- GOAL
Quote precisely the run of lines opening with the line containing "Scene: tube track" and closing with the line containing "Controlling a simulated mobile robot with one", and nothing else.

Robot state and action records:
* begin *
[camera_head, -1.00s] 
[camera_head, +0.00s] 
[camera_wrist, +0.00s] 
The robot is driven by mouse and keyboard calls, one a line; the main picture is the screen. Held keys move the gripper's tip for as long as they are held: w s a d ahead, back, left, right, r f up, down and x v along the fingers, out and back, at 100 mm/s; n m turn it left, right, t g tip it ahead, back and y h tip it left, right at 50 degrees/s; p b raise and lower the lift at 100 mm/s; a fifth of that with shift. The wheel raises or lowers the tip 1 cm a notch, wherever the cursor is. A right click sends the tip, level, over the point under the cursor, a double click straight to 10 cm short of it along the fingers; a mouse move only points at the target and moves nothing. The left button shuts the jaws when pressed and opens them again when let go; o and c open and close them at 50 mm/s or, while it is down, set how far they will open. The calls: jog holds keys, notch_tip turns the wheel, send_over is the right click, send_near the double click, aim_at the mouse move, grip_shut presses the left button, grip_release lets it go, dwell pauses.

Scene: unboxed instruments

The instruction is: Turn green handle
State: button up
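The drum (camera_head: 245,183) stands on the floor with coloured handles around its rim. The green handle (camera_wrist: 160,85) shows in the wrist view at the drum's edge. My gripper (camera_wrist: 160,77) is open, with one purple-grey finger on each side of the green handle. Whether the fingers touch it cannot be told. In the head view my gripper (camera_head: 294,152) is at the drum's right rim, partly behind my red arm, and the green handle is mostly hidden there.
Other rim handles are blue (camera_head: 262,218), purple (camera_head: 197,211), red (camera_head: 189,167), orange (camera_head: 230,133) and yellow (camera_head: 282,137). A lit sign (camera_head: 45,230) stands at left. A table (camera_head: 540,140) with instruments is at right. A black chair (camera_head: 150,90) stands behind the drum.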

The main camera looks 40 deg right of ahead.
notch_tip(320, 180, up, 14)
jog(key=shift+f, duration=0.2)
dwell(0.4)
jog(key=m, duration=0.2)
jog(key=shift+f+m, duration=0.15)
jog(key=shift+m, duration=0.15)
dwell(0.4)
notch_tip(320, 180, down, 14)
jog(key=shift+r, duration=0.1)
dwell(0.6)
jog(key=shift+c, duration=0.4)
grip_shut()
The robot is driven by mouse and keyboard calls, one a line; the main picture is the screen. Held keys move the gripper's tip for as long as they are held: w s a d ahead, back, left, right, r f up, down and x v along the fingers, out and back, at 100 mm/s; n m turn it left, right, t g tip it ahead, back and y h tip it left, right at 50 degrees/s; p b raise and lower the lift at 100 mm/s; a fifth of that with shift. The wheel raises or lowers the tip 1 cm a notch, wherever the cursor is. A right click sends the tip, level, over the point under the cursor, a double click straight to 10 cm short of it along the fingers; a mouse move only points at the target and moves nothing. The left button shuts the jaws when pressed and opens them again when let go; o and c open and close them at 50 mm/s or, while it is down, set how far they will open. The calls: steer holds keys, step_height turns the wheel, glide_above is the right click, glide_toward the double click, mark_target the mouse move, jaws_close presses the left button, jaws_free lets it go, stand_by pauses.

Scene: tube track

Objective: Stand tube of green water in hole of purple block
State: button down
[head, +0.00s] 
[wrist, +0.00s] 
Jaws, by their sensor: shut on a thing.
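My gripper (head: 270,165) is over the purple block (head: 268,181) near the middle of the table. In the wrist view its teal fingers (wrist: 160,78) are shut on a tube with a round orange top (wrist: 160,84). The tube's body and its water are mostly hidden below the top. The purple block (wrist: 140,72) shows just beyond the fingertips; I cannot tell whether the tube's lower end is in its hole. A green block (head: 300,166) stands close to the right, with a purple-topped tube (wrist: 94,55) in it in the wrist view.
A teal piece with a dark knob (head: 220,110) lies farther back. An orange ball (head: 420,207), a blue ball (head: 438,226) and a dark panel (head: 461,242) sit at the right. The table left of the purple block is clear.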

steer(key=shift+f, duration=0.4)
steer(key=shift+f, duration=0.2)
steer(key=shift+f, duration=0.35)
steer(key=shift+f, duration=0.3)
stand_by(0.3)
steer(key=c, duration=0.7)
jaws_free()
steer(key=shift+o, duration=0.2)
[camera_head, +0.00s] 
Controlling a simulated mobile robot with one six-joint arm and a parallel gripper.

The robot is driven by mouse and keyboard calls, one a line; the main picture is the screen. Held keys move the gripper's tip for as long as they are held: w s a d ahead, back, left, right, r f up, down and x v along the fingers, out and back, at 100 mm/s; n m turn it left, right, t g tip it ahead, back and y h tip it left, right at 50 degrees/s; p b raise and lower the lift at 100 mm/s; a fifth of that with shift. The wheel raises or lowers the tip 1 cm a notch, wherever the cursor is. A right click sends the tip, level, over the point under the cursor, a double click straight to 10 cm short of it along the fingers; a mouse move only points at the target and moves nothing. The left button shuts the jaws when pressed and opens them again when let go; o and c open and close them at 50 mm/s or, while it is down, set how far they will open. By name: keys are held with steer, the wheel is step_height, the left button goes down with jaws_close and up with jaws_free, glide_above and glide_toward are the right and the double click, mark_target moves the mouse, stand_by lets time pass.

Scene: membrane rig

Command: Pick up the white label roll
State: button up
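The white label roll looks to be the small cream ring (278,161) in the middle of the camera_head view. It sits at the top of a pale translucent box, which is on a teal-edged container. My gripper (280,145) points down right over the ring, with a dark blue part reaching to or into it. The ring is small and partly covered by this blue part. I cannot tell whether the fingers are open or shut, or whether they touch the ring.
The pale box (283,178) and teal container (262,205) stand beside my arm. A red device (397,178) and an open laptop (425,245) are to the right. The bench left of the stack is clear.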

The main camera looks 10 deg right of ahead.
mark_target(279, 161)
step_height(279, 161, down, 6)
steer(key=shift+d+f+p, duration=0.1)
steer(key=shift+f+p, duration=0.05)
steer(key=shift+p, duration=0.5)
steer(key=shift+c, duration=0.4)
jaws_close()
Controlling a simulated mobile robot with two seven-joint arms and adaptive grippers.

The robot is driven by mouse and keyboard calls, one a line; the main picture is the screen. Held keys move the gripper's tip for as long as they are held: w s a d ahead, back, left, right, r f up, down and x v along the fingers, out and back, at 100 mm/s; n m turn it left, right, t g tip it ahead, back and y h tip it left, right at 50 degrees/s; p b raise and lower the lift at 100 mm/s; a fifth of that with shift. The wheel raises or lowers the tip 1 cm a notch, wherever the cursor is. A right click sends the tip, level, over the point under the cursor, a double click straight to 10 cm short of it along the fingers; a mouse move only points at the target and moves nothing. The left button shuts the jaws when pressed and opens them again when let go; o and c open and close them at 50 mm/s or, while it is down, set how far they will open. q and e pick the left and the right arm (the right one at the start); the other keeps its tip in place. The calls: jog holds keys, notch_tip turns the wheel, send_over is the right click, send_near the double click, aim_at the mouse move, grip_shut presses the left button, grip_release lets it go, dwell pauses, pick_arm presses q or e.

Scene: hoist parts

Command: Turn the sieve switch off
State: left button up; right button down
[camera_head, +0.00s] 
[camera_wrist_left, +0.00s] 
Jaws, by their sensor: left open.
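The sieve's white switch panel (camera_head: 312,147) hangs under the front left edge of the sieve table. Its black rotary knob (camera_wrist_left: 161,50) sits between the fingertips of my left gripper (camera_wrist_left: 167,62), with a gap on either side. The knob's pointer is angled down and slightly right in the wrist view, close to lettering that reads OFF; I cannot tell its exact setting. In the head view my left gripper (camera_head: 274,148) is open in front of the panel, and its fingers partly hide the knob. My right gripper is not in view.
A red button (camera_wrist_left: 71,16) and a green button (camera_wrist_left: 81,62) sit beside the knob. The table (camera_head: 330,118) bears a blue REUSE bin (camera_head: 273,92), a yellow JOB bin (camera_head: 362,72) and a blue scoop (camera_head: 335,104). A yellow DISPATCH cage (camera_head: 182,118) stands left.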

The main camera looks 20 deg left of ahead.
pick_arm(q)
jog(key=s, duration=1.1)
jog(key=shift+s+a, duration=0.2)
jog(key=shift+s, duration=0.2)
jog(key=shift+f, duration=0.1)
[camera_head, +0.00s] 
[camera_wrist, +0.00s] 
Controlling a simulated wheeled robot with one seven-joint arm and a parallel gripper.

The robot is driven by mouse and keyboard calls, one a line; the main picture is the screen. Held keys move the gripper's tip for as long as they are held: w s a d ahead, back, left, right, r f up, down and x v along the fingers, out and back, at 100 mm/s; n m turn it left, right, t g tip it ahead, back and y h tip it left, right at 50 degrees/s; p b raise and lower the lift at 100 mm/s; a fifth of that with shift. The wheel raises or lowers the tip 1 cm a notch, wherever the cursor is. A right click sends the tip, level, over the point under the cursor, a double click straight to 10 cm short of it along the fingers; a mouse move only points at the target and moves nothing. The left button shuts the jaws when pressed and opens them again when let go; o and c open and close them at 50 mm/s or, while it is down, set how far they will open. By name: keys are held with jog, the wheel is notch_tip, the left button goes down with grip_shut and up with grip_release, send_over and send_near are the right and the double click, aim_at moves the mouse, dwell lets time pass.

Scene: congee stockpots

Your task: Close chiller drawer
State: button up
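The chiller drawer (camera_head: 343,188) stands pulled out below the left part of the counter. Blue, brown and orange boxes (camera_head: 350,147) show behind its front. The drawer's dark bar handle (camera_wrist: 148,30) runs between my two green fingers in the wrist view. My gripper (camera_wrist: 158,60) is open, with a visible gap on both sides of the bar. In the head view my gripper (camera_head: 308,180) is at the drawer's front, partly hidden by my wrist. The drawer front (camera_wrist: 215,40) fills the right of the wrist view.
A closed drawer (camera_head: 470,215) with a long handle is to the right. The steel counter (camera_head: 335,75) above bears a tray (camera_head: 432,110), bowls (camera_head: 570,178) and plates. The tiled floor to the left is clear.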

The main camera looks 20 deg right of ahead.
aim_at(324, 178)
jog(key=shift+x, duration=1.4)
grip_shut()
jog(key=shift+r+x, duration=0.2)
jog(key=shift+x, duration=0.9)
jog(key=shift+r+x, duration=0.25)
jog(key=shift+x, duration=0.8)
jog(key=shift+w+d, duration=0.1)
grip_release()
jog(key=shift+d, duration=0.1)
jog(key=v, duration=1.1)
* end *
- OUTPUT OF THE EXERCISE
Scene: tube track

Objective: Stand tube of green water in hole of purple block
State: button down
[head, +0.00s] 
[wrist, +0.00s] 
Jaws, by their sensor: shut on a thing.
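My gripper (head: 270,165) is over the purple block (head: 268,181) near the middle of the table. In the wrist view its teal fingers (wrist: 160,78) are shut on a tube with a round orange top (wrist: 160,84). The tube's body and its water are mostly hidden below the top. The purple block (wrist: 140,72) shows just beyond the fingertips; I cannot tell whether the tube's lower end is in its hole. A green block (head: 300,166) stands close to the right, with a purple-topped tube (wrist: 94,55) in it in the wrist view.
A teal piece with a dark knob (head: 220,110) lies farther back. An orange ball (head: 420,207), a blue ball (head: 438,226) and a dark panel (head: 461,242) sit at the right. The table left of the purple block is clear.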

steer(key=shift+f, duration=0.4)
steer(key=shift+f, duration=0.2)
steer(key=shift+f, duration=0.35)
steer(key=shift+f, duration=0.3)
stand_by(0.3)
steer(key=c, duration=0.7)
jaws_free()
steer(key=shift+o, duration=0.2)
[camera_head, +0.00s] 
Controlling a simulated mobile robot with one six-joint arm and a parallel gripper.

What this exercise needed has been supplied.